6 Ağustos 2011
Kaptan Träsch.!
Birinci Bundesliga takımlarında sadece Nürnberg ve sanırım Leverkusen'de (yanılabilirim) kaptanları oyuncular seçiyor. Geri kalan kısmında atama yoluyla kaptanlık veriliyor.
Geçen sezon Marcel Schaefer'deydi pazu bandı. Magath kupada yaşadığı hayal kırıklığının ardından yeni kaptanın belirleneceğini duyurdu. Bir kaç olasılık söz konusuydu. Misal şampiyon senesinde olduğu gibi Josue ya da Juventus'dan gelen Salihamidzic gibi.. Ve fakat kime verildi?

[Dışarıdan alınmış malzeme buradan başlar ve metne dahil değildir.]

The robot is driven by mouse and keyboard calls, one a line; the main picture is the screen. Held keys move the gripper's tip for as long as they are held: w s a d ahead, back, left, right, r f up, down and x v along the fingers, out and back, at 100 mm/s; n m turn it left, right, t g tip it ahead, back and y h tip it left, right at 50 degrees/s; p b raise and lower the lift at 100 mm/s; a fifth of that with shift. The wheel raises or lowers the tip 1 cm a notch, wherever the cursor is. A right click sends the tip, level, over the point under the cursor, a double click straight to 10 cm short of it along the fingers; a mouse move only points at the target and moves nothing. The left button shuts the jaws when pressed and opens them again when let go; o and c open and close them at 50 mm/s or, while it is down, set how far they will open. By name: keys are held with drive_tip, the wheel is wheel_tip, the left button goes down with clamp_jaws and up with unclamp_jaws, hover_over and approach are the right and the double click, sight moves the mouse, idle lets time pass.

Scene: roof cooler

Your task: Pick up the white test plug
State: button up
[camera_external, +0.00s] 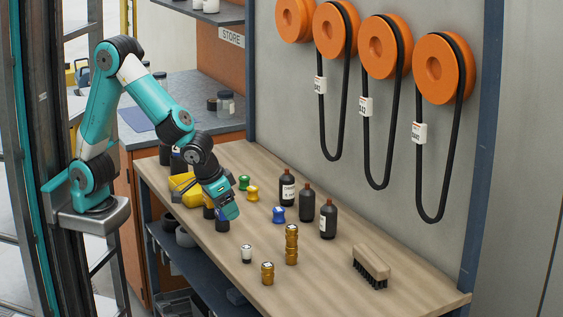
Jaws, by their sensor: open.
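A small plug with a white top and a darker lower part (246,254) stands upright on the wooden bench (340,250), near its front edge. It looks like the white test plug. My gripper (230,214) is above the bench, pointing down, up and to the left of this plug in the picture and apart from it. Its jaws are open; the fingertips are small here, and nothing can be seen held between them. A dark blue-black container (222,224) shows just below and behind the gripper.
Green (243,183), yellow (253,193) and blue (279,214) plugs stand behind. Brass pieces (267,273) and a taller brass stack (291,245) stand right of the white plug. Brown bottles (328,219), a brush (371,266) and a yellow item (184,189) are also there.

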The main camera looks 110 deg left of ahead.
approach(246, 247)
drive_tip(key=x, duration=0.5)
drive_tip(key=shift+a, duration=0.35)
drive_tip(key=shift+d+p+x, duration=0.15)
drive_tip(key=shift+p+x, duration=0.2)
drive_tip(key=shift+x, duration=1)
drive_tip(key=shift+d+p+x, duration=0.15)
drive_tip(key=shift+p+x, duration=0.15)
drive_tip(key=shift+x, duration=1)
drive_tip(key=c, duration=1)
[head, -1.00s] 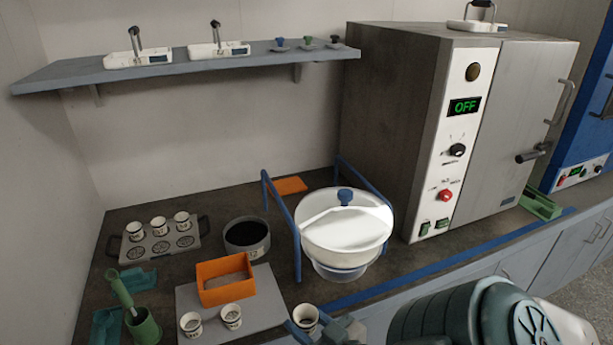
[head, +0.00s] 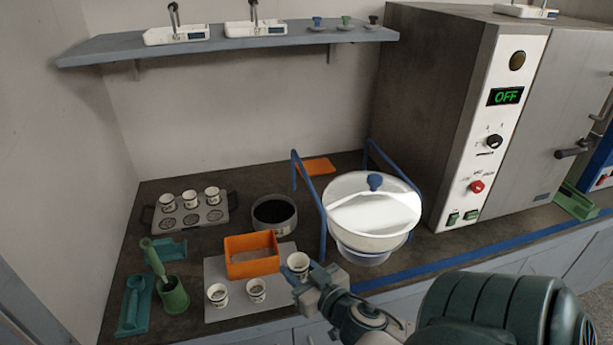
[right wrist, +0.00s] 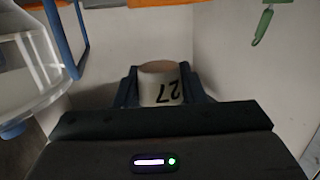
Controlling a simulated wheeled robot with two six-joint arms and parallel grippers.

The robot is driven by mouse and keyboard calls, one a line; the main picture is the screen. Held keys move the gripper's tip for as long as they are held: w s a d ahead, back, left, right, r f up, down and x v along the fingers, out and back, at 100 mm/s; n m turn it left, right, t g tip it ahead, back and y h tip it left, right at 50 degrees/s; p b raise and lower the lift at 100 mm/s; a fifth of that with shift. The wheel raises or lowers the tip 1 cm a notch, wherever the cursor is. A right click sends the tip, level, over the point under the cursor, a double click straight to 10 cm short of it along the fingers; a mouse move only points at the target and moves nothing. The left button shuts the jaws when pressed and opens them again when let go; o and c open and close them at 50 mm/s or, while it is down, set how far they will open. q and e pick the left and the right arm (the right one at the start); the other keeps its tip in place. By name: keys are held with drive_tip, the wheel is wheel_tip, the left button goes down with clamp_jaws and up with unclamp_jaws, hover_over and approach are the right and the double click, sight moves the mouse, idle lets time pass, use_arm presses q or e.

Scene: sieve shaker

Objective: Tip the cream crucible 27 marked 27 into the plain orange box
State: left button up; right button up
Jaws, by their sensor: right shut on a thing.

Daha takıma iki hafta önce katılmış 23 yaşındaki 9 milyon avro bonservisine verdikleri Christian Traesch..
Ne takım eskisi ne yaşı yerinde tecrübe fazlası var ne de Wolfsburg ile özel bir bağ.. Sadece bilirim ki bu kaptan atama başarıya giden yolda çok önemli bir eylemdir. Dikkat edilmesi gerekir ve yanlış karar sizi çok başka yerlere götürebilir...
Capunlar Geç Kalmaz.!
Dedik ya.. Almanya'da özellikle Japonya pazarının tek bir ismi var: Thomas Kroth.. Röportajında bir kaç önemli bilgi veriyor ve biz de onun altını çizelim.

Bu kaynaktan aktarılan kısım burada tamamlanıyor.